Climate-resistant forests are mixed forests. Therefore, we take an average value when calculating how much carbon the planted trees capture from the atmosphere. We are guided by the method of the Intergovernmental Panel on Climate Change (IPCC), which is also used for the German Federal Forest Inventory. On average, four newly planted trees have captured one tonne CO2 from the atmosphere after 80 years. Therefore, we plant four trees to compensate for one tonne of CO2. Of course, the new forests remain after 80 years and continue to capture even more carbon from the atmosphere.

Who is your planting partner?

We work together with the Schutzgemeinschaft deutscher Wald for the afforestation projects. This nature conservation association has been planting trees throughout Germany for more than 60 years. The afforestation takes place on state-owned land, i.e. newly planted forests belong to the society.

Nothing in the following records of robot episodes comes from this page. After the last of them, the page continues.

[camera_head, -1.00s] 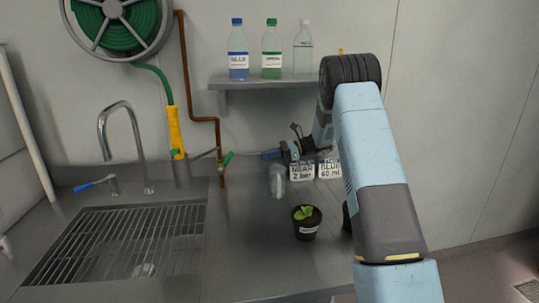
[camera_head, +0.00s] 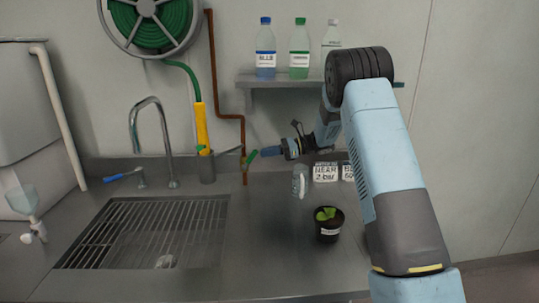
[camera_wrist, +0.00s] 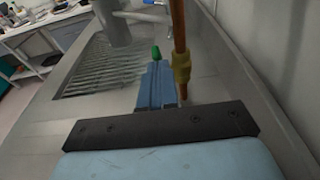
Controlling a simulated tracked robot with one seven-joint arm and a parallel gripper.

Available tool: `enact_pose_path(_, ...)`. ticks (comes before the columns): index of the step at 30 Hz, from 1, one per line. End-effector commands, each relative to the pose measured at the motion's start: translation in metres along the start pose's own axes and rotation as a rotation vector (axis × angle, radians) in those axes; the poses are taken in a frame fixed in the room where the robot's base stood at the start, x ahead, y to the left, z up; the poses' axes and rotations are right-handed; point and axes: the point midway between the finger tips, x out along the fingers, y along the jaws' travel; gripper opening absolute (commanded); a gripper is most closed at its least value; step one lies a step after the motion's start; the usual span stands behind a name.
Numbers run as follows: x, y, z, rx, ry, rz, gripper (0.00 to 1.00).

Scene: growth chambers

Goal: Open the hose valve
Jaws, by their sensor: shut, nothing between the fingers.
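The hose valve shows as a green lever (camera_head: 250,160) low on the copper pipe (camera_head: 243,130), just above the counter at the wall. In the wrist view the green lever tip (camera_wrist: 156,52) sticks up beyond my fingers, beside the brass-coloured fitting (camera_wrist: 182,68) on the pipe. My gripper (camera_head: 265,153) is shut and empty, pointing left at the lever from its right side. In the wrist view my blue fingers (camera_wrist: 157,72) lie together, just left of the fitting. I cannot tell whether they touch the lever. Most of the valve body is hidden.
A hose reel (camera_head: 118,8) hangs above, its green hose running to a yellow wand (camera_head: 202,128). The sink grate (camera_head: 140,235) and faucet (camera_head: 135,125) are left. A clear cup (camera_head: 300,182), potted seedling (camera_head: 329,232) and labels (camera_head: 325,172) stand near my arm. Bottles (camera_head: 265,50) line the shelf.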

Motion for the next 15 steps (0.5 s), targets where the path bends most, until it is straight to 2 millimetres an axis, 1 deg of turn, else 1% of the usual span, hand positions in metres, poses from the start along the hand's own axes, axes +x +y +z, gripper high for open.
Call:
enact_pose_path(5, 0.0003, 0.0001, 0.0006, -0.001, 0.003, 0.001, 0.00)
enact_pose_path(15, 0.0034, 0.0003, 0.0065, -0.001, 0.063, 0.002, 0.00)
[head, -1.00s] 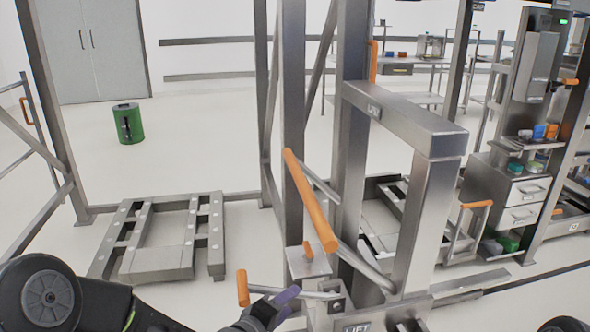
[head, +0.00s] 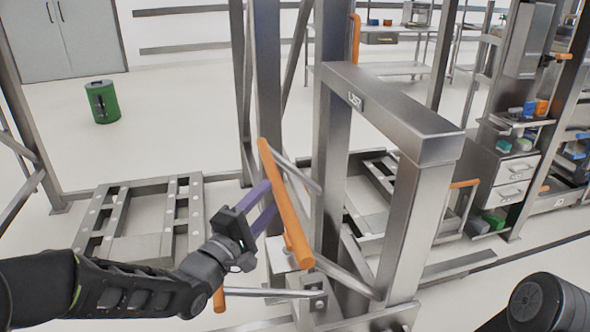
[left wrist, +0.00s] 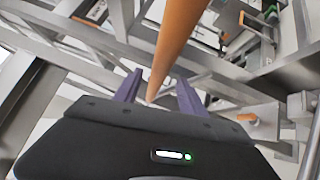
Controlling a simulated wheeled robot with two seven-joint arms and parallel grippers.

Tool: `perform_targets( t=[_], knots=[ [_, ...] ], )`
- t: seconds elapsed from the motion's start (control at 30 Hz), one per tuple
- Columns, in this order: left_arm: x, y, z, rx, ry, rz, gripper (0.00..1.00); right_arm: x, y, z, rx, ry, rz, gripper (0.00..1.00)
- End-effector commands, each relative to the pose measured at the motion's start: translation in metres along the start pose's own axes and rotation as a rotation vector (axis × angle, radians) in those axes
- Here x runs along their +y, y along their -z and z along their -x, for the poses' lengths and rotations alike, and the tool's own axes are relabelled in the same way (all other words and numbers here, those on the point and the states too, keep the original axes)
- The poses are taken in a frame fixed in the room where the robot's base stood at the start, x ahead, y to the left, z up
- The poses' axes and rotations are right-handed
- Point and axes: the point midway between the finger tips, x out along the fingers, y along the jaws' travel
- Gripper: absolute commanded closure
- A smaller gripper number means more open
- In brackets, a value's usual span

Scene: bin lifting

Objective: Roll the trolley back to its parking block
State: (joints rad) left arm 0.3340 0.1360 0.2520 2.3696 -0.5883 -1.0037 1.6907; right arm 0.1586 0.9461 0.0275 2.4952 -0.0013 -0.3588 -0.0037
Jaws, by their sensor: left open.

How many new forests can be planted in Germany?

According to a recent study by ETH Zurich, an additional 3.18 million hectares can be planted in Germany. This is the amount we should reforest to do our part in protecting the climate.

EU Emission Trading

How can I reduce carbon emissions of the European economy?

In the EU, the energy sector, industry and, in some cases, airlines must buy emission rights each year for their carbon emissions. Just as you have to pay for the disposal of your waste, the companies involved have to pay for their carbon emissions. However, the amount of emission rights is limited. The EU has set a cap to ensure the reduction of carbon emissions by at least 55 percent by 2030 (base year 1990). Therefore, there are only a certain number of emission rights. The emissions are recorded annually and checked by the TÜV. For these emissions, emission rights must be submitted, otherwise sanctions are implemented. If we buy emission rights for you, you take away the right to emit CO2 from an industrial plant. The plant must upgrade in order to causes less emissions or shut down. The result: Overall there is less CO2 emitted in the EU.

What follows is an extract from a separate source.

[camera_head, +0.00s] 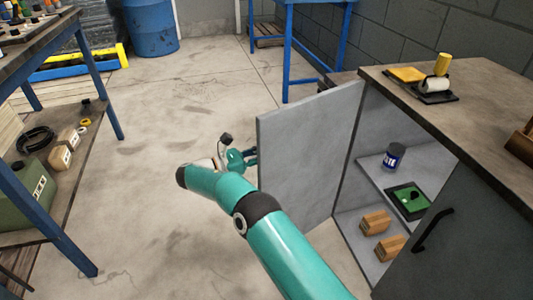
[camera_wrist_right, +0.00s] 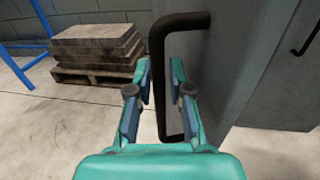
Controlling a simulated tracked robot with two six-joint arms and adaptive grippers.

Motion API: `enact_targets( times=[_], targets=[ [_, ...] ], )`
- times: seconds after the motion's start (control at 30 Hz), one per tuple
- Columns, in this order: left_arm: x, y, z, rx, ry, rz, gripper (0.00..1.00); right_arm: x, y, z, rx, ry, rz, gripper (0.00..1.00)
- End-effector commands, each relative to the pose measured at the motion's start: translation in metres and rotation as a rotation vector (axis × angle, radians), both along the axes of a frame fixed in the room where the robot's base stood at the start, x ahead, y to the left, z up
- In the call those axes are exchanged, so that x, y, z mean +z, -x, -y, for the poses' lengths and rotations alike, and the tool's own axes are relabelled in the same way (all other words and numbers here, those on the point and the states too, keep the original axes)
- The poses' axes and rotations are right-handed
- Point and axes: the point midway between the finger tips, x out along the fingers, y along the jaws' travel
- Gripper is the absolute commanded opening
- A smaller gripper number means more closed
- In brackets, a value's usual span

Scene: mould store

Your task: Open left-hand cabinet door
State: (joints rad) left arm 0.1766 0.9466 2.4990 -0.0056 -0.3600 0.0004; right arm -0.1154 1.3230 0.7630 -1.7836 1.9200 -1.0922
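The grey cabinet (camera_head: 460,223) stands at the right in the head view. Its left-hand door (camera_head: 305,150) is swung wide open, sticking out from the front, and the inside shows. My right gripper (camera_head: 250,155) is at the outer face of that door, partly hidden by it. In the right wrist view my right gripper (camera_wrist_right: 161,80) has its fingers on both sides of the door's dark handle (camera_wrist_right: 170,20). My left gripper is out of view.
Inside the cabinet are a dark can (camera_head: 393,157), a green item (camera_head: 410,201) and wooden blocks (camera_head: 375,222). The right-hand door has a black handle (camera_head: 432,230) and is shut. A blue-legged bench (camera_head: 100,95) stands left. The floor (camera_head: 190,100) beyond the open door is clear.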

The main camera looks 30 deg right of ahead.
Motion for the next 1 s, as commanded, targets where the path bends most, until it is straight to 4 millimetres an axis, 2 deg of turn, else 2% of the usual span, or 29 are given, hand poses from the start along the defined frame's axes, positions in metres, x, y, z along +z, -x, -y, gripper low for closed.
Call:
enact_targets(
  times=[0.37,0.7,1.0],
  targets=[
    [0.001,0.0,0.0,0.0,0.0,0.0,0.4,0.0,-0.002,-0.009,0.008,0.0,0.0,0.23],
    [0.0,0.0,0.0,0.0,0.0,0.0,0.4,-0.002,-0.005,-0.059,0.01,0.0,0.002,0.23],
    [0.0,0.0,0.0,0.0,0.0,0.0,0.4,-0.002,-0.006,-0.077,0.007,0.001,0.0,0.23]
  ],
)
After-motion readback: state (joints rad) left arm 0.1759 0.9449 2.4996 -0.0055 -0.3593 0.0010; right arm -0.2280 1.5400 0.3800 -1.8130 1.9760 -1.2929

If there are less emission rights for coal-fired power plants, do we face the thread of a power shortage?

No, the reduction of emission rights does not change how much electricity is produced, just how. If there are fewer emission rights on the market the price will increase. In the short term, this price increase means that electricity will be produced with lower carbon emissions, e.g. in modern gas-fired power plants. In the long term, it leads to an increase of low-carbon energy sources e.g. solar or wind power.

Who receives the money from the purchase of the emission rights?

The European governments auctions emission rights on energy exchanges. The money collected flows into Energy and Climate Funds and is invested in climate protection. In Germany in 2018, for example, more than 1 billion euros were invested in low-carbon building refurbishment and in the development of electromobility.

What about the market stability reserve, does canceling emission rights really work?

The market stability reserve has been introduced in the EU Emissions Trading Scheme to reduce the surplus of emission rights. Due to events in the past there is a large surplus of emission rights:

  • Too many emission rights have been made available to industrial companies and plant operators in relation to their requirements. Unused emission rights can be carried over from one year to the next.
  • In the course of the economic crisis in 2008/2009, emissions from industry fell more than expected due to lower production.
  • Plants could offset part of their emissions through emission reductions in developing countries.

Due to the surplus the EU decided to auction less and to transfer the non-auctioned emissions rights to a market stability reserve. The EU records not only how many emission rights are in the market, but also how many have been handed in for actual carbon emissions or simply cancelled. Based on the number of available emission allowances, the EU calculates how many emission allowances will be auctioned and how many will be transferred to the market stability reserve.

From 2023, excess quantities will be canceled from the market stability reserve. If you cancel emission rights yourself today, the EU may cancel less in the future. To prevent this, we will initially only hold the emission rights on our account. They are no longer available to the market because we do not sell them again. However, they are still counted as available surplus quantities by the EU and will lead to the EU canceling even more emission rights. We will only delete the emission rights when the EU stops deleting them. This is the case when no more emission rights are transferred to the market stability reserve. Under the current rules, this comes to life when the surplus of emission rights falls below 833 million tonnes.